Update rules with required phrases automatically
This is a continuation of https://github.com/aboutcode-org/scancode-toolkit/pull/3254 with added required phrases in license rules after review and further manual curations. Also contains improvements in required phrase collection and marking.
Reference: #2637 #2878
Tasks
- [x] Reviewed contribution guidelines
- [x] PR is descriptively titled 📑 and links the original issue above 🔗
- [ ] Tests pass -- look for a green checkbox ✔️ a few minutes after opening your PR Run tests locally to check for errors.
- [x] Commits are in uniquely-named feature branch and has no merge conflicts 📁
I am pushing shortly a few updates:
- decouple the creation of new rules from updating existing rules in a separate CLI
- ensure we skip more rules in the whole process: any rule that cannot be matched approximately and not only tiny rules, and also false positives
- ensure that no rule get a required phrase addition that would break in the middle of a URL, email, or copyright. This will be done to check that no required phrase injection changes the set of ignorables of a rule and makes the URL not longer a proper URL for instance.
- extend "skipping" the collection of required phrases flag to skip a rule from both required phrases collection AND injection. This allow to handle exceptions more easily.

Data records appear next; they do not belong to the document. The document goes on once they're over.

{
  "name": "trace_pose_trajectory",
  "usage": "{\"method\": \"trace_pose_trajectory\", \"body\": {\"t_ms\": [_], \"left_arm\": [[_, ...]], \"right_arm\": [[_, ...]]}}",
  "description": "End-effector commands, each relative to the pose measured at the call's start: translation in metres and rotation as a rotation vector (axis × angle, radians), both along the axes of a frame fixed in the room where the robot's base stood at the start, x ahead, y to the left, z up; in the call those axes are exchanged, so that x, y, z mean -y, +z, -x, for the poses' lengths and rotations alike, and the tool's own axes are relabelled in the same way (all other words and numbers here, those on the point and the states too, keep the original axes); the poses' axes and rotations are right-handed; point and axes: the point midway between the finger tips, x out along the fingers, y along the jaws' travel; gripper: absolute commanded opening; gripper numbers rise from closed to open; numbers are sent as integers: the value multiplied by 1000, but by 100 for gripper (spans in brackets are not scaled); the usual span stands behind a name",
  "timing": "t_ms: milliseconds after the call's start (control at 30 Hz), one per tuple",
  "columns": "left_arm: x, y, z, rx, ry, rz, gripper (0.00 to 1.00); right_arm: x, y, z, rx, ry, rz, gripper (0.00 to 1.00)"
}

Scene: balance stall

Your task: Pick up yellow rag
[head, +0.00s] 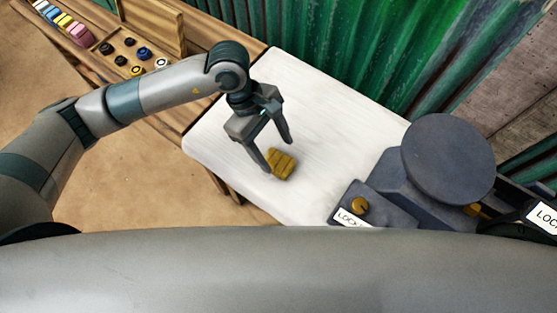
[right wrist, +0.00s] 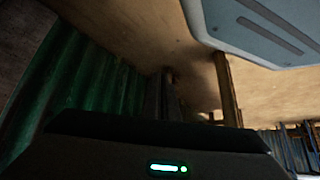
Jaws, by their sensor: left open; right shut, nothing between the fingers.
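The yellow rag (head: 283,165) lies crumpled on the white tabletop (head: 224,130) in the head view. My left gripper (head: 278,156) comes down from above with its fingers apart. One fingertip is at the rag's left edge and the other is above and behind it; I cannot tell whether they touch it. My right gripper's fingers are not visible in the head view.
A dark grey balance with a round pan (head: 448,158) stands at the table's right, with a "LOCK" label (head: 352,218) and brass knob. A wooden tray (head: 128,53) of small round pieces and several coloured items (head: 62,20) sit at upper left. A green corrugated wall (head: 345,60) stands behind.

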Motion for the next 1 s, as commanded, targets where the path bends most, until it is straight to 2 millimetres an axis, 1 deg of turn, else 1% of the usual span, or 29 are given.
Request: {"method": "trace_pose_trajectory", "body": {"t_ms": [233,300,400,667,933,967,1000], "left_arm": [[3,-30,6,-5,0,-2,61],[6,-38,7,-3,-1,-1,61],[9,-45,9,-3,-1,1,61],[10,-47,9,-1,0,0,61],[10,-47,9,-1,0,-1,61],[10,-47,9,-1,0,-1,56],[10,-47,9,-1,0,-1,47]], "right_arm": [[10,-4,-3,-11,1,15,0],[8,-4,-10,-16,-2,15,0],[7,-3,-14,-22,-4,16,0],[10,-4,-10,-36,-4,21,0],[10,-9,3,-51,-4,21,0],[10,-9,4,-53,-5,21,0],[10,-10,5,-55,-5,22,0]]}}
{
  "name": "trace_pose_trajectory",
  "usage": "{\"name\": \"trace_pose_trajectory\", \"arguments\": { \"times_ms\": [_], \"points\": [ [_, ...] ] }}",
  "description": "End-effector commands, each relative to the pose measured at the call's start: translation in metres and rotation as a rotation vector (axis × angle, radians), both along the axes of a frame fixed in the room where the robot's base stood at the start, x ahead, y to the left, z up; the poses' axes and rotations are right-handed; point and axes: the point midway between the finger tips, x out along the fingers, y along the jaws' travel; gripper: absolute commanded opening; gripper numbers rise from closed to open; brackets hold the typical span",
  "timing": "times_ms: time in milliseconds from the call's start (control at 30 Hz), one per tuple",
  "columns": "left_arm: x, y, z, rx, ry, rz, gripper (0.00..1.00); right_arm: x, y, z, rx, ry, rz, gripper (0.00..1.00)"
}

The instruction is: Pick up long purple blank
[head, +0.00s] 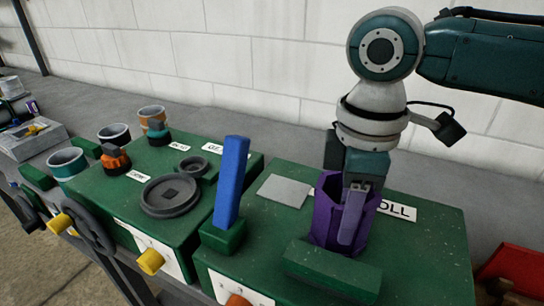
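A purple piece (324,215) with tall angled walls stands upright on the right green machine box, behind a low green block. It is the only large purple thing in view; I cannot tell for sure that it is the long purple blank. My right gripper (352,228) points down at it, with a grey finger in front of or within its walls. The other finger is hidden, so I cannot tell whether the gripper is closed on it. My left gripper is not in view.
A blue bar (232,178) stands upright in a green block left of the purple piece. A grey plate (285,190) lies between them. A round dark dial (170,195), cups (67,162) and an orange-and-dark part (114,158) are on the left. A red bin (515,268) is at right.

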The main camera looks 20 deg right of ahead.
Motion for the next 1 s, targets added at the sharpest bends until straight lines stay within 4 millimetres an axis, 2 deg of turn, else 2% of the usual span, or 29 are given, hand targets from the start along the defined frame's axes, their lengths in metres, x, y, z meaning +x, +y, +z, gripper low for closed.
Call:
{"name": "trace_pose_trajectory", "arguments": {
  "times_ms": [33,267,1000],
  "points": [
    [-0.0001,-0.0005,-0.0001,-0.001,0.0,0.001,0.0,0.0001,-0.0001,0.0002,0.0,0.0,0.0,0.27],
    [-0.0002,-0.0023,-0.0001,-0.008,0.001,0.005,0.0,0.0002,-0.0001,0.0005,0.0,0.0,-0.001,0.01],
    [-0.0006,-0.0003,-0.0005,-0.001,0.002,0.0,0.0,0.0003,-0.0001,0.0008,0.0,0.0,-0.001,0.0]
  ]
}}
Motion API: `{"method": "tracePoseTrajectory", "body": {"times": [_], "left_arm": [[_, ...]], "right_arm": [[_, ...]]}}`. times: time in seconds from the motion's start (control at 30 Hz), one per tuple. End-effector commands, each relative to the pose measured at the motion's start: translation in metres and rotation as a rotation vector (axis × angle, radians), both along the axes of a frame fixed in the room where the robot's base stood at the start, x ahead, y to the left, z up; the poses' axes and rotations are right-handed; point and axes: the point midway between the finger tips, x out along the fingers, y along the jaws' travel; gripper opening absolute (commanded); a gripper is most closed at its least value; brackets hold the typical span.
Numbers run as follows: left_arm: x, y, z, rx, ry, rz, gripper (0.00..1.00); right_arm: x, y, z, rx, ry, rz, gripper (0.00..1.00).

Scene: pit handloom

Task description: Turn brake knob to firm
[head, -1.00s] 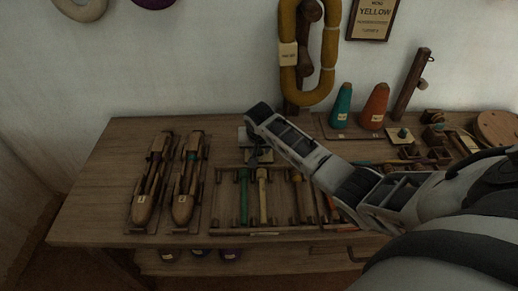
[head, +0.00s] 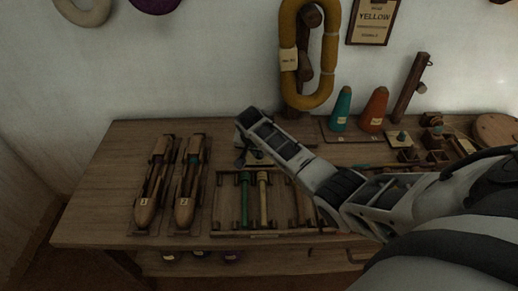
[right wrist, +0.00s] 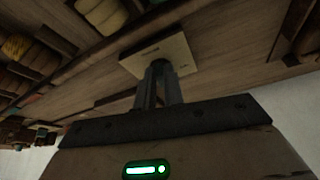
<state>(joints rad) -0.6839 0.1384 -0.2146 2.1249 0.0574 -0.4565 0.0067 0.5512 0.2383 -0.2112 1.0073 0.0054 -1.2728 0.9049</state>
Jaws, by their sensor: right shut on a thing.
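My right gripper (head: 246,160) reaches down over the workbench, behind the rack of bobbins. In the right wrist view its two fingers (right wrist: 159,84) are close together at a small pale square plate (right wrist: 160,57). The gripper is shut on the brake knob, which is mostly hidden between the fingers. The plate carries small dark markings, too small to read. In the head view only part of the plate (head: 258,160) shows beside the fingers. Which way the knob points cannot be told. My left gripper is not in view.
Two wooden shuttles (head: 187,190) lie left of the gripper on the bench (head: 105,208). The rack with green and yellow bobbins (head: 262,200) is just in front. Teal (head: 341,110) and orange (head: 374,112) cones stand at the back right. A yellow hank (head: 289,30) hangs on the wall.

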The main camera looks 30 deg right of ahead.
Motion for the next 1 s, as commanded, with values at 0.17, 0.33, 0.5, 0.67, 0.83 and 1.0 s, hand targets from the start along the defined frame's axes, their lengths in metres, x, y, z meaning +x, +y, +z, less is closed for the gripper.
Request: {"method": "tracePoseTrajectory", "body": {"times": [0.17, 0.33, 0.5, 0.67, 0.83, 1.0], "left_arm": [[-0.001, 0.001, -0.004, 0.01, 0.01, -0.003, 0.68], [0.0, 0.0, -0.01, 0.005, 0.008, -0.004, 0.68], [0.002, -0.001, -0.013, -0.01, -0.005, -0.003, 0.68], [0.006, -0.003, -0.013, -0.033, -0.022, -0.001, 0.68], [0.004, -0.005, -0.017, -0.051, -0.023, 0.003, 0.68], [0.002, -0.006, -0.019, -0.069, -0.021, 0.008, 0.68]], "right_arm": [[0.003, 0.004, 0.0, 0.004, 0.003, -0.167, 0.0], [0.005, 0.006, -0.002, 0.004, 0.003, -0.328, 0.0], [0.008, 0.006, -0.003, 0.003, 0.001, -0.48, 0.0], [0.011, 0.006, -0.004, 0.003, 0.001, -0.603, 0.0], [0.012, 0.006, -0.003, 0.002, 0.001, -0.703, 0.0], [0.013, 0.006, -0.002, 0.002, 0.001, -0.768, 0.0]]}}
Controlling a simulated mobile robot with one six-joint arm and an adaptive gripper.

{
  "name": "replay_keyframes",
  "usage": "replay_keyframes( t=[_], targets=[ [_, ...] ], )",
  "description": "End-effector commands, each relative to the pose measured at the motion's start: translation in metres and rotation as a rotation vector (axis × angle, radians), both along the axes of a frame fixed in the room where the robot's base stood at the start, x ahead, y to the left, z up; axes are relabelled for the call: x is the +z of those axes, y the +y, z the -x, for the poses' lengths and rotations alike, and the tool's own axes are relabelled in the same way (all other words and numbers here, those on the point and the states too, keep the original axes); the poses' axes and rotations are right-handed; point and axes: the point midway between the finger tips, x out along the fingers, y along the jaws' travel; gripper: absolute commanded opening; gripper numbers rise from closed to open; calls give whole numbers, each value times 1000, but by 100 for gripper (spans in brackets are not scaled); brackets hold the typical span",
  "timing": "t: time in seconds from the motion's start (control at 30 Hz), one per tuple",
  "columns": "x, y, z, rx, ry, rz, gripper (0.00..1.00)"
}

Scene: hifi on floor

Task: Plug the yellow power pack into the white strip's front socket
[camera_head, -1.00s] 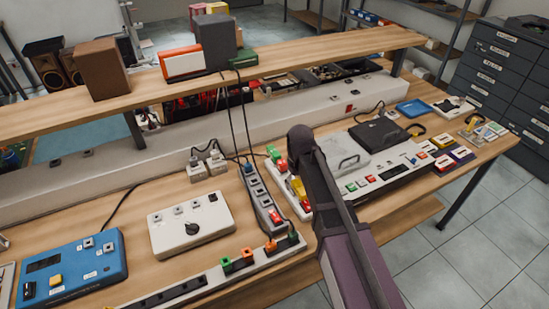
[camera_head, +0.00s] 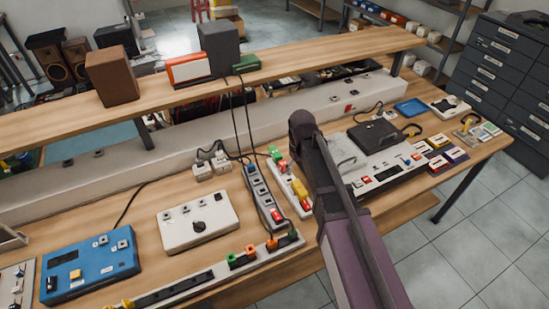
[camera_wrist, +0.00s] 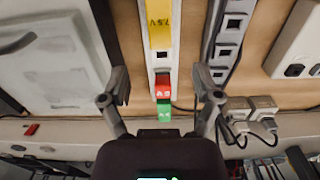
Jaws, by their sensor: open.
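The white strip (camera_head: 294,198) lies on the bench just left of my arm, holding green, red and yellow blocks. The yellow power pack (camera_head: 299,189) is on this strip, partly beside my arm. In the wrist view the yellow power pack (camera_wrist: 159,24), marked 7.5V, is cut off by the top edge. Below it on the white strip (camera_wrist: 162,60) come a dark opening, a red block (camera_wrist: 163,86) and a green block (camera_wrist: 164,110). My gripper (camera_wrist: 160,82) is open, its fingers either side of the strip, apart from the blocks. The front socket cannot be made out.
A grey strip (camera_head: 263,196) with a red switch runs close to the left. A white box (camera_head: 197,222) and blue box (camera_head: 92,265) stand further left. A black-and-white device (camera_head: 385,170) is right of my arm. A raised shelf (camera_head: 190,92) spans the back.

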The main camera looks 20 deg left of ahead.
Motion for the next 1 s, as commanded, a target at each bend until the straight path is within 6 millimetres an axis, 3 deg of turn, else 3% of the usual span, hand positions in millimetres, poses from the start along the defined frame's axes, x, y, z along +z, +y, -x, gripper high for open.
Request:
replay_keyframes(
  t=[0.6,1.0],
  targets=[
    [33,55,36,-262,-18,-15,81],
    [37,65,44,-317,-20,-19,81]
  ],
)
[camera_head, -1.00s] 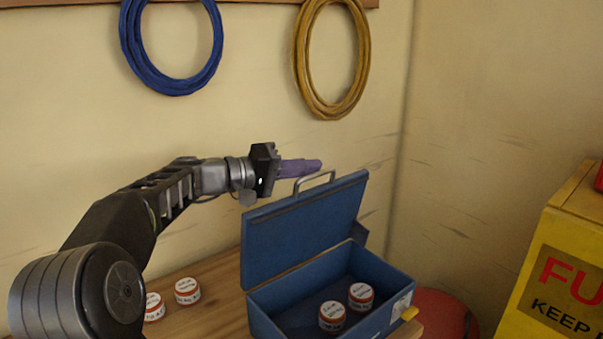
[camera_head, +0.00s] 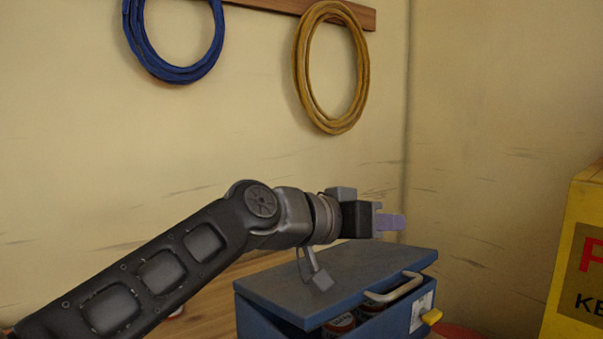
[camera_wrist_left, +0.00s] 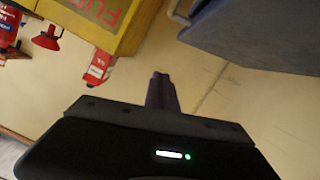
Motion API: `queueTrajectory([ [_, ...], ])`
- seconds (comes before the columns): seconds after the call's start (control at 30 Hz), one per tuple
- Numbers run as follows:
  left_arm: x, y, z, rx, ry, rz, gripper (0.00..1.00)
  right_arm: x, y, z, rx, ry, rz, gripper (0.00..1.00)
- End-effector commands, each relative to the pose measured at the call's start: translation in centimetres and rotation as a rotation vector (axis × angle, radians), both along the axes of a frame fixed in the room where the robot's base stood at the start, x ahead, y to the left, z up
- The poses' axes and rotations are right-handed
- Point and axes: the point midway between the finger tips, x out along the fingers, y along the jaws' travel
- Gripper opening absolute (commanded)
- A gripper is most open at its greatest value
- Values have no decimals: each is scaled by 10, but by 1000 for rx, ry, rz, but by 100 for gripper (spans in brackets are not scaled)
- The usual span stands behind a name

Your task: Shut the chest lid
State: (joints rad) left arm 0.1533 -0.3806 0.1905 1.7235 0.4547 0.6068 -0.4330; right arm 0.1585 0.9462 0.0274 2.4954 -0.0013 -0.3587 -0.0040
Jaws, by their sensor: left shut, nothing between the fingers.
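The blue chest (camera_head: 265,318) stands on the wooden table with its lid (camera_head: 330,278) tilted down low over it. A gap remains between the lid's front edge and the box, and jars with white-and-red labels (camera_head: 342,322) show through it. The lid has a grey handle (camera_head: 394,287). My left gripper (camera_head: 391,221) is shut and empty, its purple fingers just above the lid's far right part; I cannot tell whether my arm touches the lid. In the left wrist view the lid (camera_wrist_left: 262,30) is at upper right, apart from the fingers (camera_wrist_left: 162,90). My right gripper is not in view.
A yellow cabinet (camera_head: 575,260) stands at the right. Blue (camera_head: 172,75) and yellow (camera_head: 301,80) hose coils hang on the wall. Bare table (camera_head: 215,315) shows left of the chest.

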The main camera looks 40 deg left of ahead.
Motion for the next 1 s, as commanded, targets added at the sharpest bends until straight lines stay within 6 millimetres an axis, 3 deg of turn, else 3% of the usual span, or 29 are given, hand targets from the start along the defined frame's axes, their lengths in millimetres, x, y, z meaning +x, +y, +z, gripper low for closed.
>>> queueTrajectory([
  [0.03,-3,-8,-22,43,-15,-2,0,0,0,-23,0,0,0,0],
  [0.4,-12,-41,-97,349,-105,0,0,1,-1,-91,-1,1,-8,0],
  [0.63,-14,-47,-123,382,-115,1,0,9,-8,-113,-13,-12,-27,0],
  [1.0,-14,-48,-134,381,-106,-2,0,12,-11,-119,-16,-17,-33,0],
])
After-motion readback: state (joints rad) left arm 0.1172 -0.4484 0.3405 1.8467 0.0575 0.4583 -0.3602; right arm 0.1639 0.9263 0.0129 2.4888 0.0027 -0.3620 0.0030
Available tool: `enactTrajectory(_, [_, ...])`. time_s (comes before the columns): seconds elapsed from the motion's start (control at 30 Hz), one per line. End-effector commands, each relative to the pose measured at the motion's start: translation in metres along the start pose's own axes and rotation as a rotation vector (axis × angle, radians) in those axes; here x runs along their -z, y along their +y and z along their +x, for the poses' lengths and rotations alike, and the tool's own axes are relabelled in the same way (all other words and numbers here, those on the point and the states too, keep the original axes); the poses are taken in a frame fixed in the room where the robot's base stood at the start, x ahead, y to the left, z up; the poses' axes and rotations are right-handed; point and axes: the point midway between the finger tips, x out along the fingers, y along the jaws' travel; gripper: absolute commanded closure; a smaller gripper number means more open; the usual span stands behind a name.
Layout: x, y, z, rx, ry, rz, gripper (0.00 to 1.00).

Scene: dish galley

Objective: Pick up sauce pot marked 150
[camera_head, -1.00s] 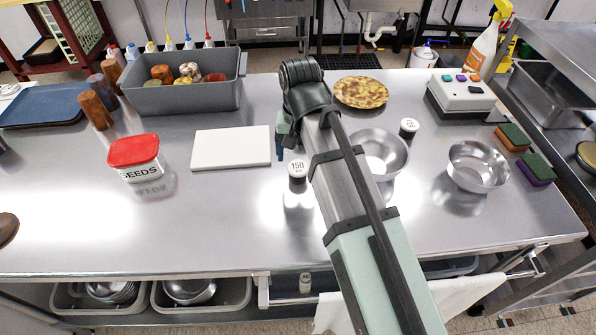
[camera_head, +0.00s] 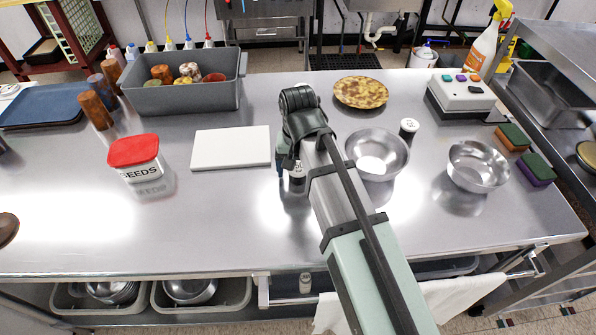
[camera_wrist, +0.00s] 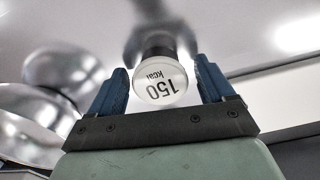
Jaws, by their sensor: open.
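The sauce pot marked 150 (camera_wrist: 160,80) is a small dark pot with a white lid, upright on the steel table. My gripper is open around or just above the pot; the exact height is hard to tell.
A steel bowl (camera_head: 392,163) stands close to the right of my arm, and a white board (camera_head: 231,157) lies to the left. A red-lidded seeds tub (camera_head: 136,160) and a grey bin (camera_head: 183,98) are farther left. The table front is clear.

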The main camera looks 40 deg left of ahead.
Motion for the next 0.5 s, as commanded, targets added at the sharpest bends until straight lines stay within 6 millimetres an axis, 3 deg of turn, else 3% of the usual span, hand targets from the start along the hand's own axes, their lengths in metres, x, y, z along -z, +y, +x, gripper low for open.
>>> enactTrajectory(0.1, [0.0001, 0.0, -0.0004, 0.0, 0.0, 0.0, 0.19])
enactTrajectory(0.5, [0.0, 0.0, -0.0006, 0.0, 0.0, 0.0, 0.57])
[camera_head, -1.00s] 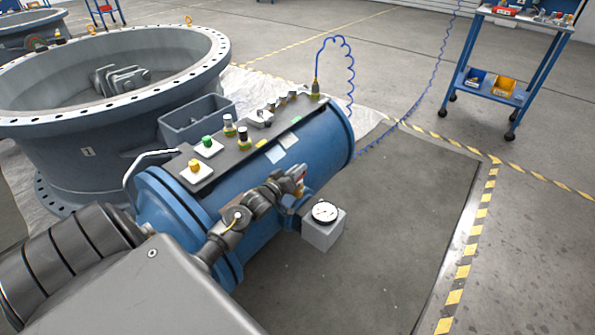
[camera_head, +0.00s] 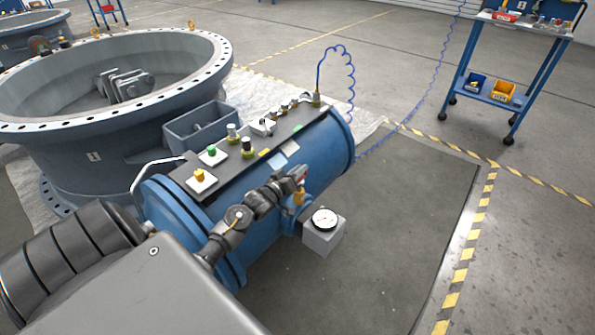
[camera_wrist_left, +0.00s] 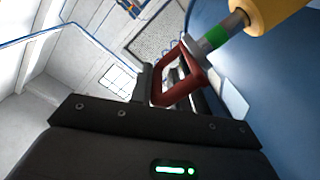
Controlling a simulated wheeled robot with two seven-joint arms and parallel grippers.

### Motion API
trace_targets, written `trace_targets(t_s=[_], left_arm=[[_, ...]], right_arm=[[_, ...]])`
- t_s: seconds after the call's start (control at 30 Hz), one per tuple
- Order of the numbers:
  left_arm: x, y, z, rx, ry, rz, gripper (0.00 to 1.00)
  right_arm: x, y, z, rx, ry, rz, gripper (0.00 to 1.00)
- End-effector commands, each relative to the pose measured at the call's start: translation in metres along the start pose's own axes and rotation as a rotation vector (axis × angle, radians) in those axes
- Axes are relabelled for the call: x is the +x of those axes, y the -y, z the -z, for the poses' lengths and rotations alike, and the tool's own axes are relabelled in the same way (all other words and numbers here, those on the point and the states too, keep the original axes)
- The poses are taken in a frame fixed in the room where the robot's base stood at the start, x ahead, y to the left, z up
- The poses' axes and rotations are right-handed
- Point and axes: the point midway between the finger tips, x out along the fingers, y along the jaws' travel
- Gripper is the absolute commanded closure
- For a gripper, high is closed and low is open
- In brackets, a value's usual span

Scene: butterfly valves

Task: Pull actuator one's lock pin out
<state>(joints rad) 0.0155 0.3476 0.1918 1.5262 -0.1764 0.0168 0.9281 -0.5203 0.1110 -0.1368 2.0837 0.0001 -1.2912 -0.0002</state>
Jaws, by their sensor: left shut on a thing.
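The blue actuator cylinder (camera_head: 275,200) lies beside the big grey valve ring (camera_head: 110,175). The lock pin's red handle (camera_wrist_left: 176,80) is a loop in the left wrist view. From it a steel shaft with a green band (camera_wrist_left: 213,37) runs to a yellow-brass housing (camera_wrist_left: 272,12). In the head view the handle (camera_head: 302,173) is a small red bit above the brass housing (camera_head: 299,197). My left gripper (camera_head: 297,179) is shut on the handle; it also shows in the left wrist view (camera_wrist_left: 172,90). My right gripper is not in view.
A dial gauge (camera_head: 325,219) on a grey block (camera_head: 322,238) stands close to the right of the pin. Coloured fittings line the actuator's top plate (camera_head: 240,160). A coiled blue hose (camera_head: 350,80) rises behind. A blue cart (camera_head: 500,90) stands far right.

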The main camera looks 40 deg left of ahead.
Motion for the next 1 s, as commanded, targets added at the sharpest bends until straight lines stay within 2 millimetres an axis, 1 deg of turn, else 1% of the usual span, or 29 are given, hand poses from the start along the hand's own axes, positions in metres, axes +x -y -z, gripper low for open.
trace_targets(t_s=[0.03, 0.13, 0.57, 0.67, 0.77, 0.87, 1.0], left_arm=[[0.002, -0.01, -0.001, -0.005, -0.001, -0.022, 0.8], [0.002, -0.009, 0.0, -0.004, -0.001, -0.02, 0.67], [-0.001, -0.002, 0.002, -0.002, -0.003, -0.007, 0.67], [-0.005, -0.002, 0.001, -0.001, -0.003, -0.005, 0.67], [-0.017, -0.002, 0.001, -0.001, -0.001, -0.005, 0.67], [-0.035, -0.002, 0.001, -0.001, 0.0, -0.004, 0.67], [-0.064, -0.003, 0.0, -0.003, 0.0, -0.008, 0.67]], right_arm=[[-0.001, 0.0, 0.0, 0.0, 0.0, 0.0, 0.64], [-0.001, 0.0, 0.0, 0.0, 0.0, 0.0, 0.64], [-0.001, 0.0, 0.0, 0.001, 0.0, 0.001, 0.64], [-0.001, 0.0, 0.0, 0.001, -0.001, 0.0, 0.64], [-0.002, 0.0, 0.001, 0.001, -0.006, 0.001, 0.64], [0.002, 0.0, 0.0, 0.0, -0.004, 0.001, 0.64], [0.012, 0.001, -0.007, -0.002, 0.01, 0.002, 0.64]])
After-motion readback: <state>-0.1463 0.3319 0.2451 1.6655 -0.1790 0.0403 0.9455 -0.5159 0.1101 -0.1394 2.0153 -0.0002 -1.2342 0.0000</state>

Hey! This PR looks promising as I think it has the potential to greatly reduce false positives. Just to drop an example, having required phrases throughout the rule set would avoid "silly" mistakes like this:
"rule_url": "https://github.com/nexB/scancode-toolkit/tree/develop/src/licensedcode/data/rules/lgpl-2.1_250.RULE",
"matched_text": "// Licensed under the MIT license. \nnamespace Microsoft.OpenApi.Readers.V2"
And I do see quite a lot of these "ghost" detections.
I was just checking in to ask if there is any hope of seeing this PR merged. It has been open for some time.
@petergardfjall re:
I was j ust checking in to ask if there is any hope of seeing this PR merged. It has been open for some time.
Yes! I am about to have a chat with @AyanSinhaMahapatra on just that.
The longer story is that there are reconciliations to do wrt. the changes I made and changes that @AyanSinhaMahapatra has not yet pushed.
@AyanSinhaMahapatra all green... I am merging now :bow: